Se acerca la feria de mi pueblo, y no puedo evitar rememorar tiempos pasados, que no necesariamente son tiempos mejores. En pleno verano, deseando estrenar algún modelito que me hacía mi costurera de confianza, para lucirlo en la verbena. Esa verbena que amenizaba alguna orquesta con mejor voluntad que acierto, la mayor parte de las veces, y a cuyo solista se le podía solicitar un tema, petición que era atendida casi siempre.
Alrededor de la pista de baile, veladores desde donde los más mayores te observaban sin perderse detalle: cada paso de baile, cada conversación entre amigos, cada ligoteo, cada roce, cada comportamiento fuera de control...todo. Para chinchorrear a pierna suelta al día siguiente. Esta se está poniendo muy fea, la otra es una fresca, vaya vestido más corto, ha dejado que se le arrimen los forasteros más de la cuenta, baila fatal...

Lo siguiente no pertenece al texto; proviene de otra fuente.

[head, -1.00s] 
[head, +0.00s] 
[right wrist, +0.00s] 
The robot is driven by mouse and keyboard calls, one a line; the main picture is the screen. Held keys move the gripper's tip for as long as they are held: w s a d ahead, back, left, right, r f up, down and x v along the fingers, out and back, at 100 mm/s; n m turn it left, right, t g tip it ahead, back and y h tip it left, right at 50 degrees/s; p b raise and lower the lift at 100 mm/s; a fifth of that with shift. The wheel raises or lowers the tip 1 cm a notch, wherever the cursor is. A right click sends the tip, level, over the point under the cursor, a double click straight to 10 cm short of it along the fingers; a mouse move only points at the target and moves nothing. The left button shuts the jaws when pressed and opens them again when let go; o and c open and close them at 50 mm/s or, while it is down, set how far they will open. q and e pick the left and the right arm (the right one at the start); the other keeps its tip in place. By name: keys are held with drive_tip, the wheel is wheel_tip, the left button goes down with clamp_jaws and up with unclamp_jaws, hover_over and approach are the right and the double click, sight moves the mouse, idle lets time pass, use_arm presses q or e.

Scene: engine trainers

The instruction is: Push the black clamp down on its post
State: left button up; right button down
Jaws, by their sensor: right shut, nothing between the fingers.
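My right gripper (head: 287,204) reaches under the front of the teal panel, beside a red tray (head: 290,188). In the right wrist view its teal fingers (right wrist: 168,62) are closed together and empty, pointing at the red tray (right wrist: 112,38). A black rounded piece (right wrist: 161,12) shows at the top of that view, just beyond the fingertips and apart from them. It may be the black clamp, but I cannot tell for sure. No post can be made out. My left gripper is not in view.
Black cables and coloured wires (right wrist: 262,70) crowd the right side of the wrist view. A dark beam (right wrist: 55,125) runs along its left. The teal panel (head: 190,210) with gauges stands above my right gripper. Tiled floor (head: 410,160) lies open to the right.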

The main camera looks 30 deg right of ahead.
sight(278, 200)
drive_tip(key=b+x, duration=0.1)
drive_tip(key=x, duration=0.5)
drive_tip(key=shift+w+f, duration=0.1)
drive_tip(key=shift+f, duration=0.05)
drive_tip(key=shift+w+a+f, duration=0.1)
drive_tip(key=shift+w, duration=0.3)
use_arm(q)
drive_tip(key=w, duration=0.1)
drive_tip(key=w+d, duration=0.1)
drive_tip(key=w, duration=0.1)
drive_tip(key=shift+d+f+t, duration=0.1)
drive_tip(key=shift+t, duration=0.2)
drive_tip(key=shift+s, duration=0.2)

Y cuando sonaban las "lentas", esperando con estudiada indiferencia que te sacara a bailar "agarrado" el chico por el que bebías los vientos. Uf, acabo de reparar que soy más antigua que un topetón. Bueno, es igual, qué le vamos a hacer.

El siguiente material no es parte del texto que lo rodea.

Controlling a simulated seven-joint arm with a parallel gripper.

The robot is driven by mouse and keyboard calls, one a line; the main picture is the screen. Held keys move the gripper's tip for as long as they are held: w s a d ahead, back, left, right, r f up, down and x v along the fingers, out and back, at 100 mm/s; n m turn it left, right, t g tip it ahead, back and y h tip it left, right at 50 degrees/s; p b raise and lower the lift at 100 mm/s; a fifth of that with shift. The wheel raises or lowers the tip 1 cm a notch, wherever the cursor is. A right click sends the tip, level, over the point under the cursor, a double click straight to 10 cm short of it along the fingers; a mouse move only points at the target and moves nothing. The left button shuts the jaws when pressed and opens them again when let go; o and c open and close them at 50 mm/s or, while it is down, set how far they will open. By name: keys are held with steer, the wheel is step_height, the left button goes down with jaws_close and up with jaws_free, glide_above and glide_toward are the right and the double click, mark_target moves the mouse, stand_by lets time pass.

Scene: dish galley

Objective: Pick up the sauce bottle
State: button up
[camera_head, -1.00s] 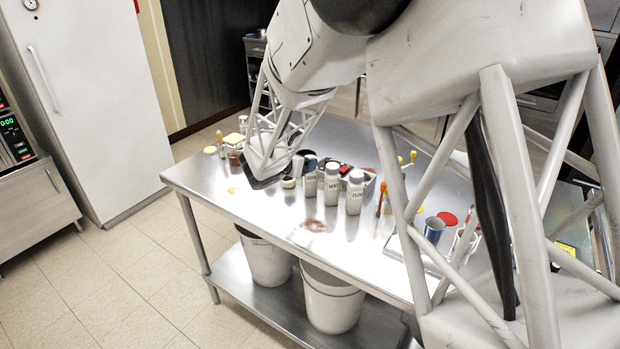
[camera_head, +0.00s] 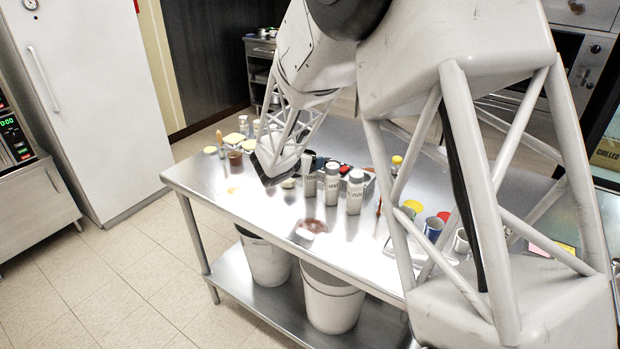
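My gripper (camera_head: 268,179) is low over the left part of the steel table (camera_head: 205,182). Its dark fingers point down, and the view does not show whether they are open or shut, or hold anything. I cannot tell for sure which thing is the sauce bottle. A slim tan-topped bottle (camera_head: 220,146) stands at the table's far left, apart from my gripper.
A brown cup (camera_head: 235,158) and small yellow-topped pots stand left of my gripper. A blue cup (camera_head: 433,229) stands at the right, partly behind my arm. Two white buckets stand on the lower shelf.

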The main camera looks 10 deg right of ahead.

Con quince años todo tu ser piensa y actúa por y para la persona amada, las hormonas soportan tal caos, que sería imposible llamarlas al orden. Yo estaba loca, pero loca, loca, por un muchacho que estaba loco, pero loco, loco, por otra chica de la pandilla. Qué crueldad que un corazón enamorado tenga que sufrir ese calvario. He de decir que tras no pocos esfuerzos salí con él. Fue mi primer gran amor. Y fracasó, afortunadamente, porque gracias a ese amargo trance me reencontré con Mane. Él también rompió una tormentosa relación, casi al mismo tiempo, por lo que tuvimos ocasión de apoyarnos mutuamente y comenzar nuestra verdadera historia de amor, que dura hasta nuestros días.
Cuando yo volvía a casa de la feria, de la discoteca o del paseo, agotada por desplegar todas mis tácticas de seducción con mi amor platónico, solía darme un baño desnuda en la piscina que teníamos en el patio, para calmar mi corazón herido, bajo la atenta mirada de la luna y las estrellas. Lloraba procurando no hacer más ruido que el que producían mis lágrimas al resbalar por mis mejillas, lamentando mi desgracia.
Y después de comerme algunas uvas del parrón, me iba a la cama con la congoja por camisón.
Este escrito se lo dedico a él, al que quise con la inocencia de mis quince años. Todo queda perdonado, y quiero imaginar su sonrisa amiga desde el abismo celestial al que viajó hace once años.
El tiempo cabalga a lomos de una nube, cuyo blanco algodón navega por el cielo arrastrado por un soplo de recuerdos.
Mil recuerdos, mil, naufragando en el reloj de arena de la nostalgia.
La felicidad se dejaba caer en la juventud en cada hoja arrancada de un viejo almanaque, y cada momento feliz se desliza hoy sutilmente por el quicio de la conciencia, como nenúfares a la deriva en un estanque de tiernas reminiscencias, que han burlado tempestades con el filtro de los años.
Santa Marta, 1.975. Quince primaveras atropellándose por vivir. El fulgor de las estrellas embriagaba las cálidas noches de verano, y la tibieza del agua de una humilde piscina de patio reconfortaba el alma, acariciando las sensaciones tatuadas al son de boleros y suavizando los redobles de un corazón enamorado.
Y bajo el manto de estrellas, una bóveda de uvas, racimos de sentimientos madurando en un parrón, apaciguando con cada fruto los retortijones de celos y aliviando una vanidad pisoteada por la indiferencia de un amor que se antojaba imposible.
Como testigos indiferentes, arriates cargados de periquitos amarillos y rosas, con su travieso e inconfundible perfume, jardineras preñadas de geranios apretujados, jazmineros insolentes impregnando la mansedumbre de la madrugada.
Suspiros trasnochados inundaban los silencios, y caricias anheladas gritaban amnistía desde cada poro virgen de la piel.
El temblor de unos labios que soñaban besos sobre la almohada,
mientras las luces del alba entraban de puntillas,
colándose por las rendijas de una vieja persiana.